Should an incident occur, respond promptly and responsibly. Time is of the essence, and the earlier the problem is solved, the less likely a reputational risk may spiral out of control.
3. Public Backlash Is Disastrous
In any reputational event, companies respond in two ways.
One is to downplay the incident and keep it hidden from the public and other stakeholders. While this may work in some instances, it is generally not recommended. Once revealed, its negative impact might be amplified, affecting not only one particular stakeholder but all of them, from the organization to the management, employees and customers.
The second option – and the more preferable way to address reputational concerns – is to consistently send positive messages and signals to build a good reputation. This way, companies can forge brand trust and customer loyalty. In this case, higher sales and revenues are not the only main benefits. They would also have enough reputational capital to withstand a negative perception.
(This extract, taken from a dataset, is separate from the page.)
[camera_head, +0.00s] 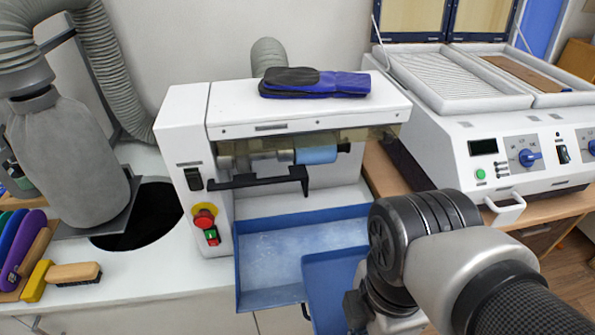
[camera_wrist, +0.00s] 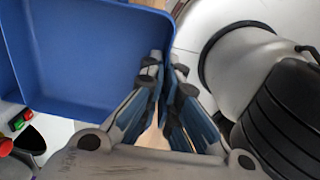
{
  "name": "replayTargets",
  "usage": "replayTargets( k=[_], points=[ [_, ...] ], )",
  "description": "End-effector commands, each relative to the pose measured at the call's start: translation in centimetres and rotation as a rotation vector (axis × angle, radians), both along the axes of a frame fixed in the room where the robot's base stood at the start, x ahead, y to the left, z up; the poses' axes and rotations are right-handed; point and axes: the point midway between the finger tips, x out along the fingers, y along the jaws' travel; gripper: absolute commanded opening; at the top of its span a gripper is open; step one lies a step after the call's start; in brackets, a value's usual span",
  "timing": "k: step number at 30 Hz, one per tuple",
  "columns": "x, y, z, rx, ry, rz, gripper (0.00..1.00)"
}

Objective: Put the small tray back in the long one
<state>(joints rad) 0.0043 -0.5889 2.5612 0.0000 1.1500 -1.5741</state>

As such, they turn an adverse event into an advantage by being honest and transparent, which stakeholders will appreciate.
Never Underestimate Reputational Risk Management
Most companies start by focusing on creating a value proposition and customer acquisition. But one thing that the founder and management team should never ignore is creating incident response plans. No matter how large an organization is, one adverse publicity can result in substantial financial losses.
Following regulations, conforming to best business and ethical practices and exercising corporate social responsibility is a great start. Meanwhile, corporate reputational risk management strategies ensure that operations run smoothly.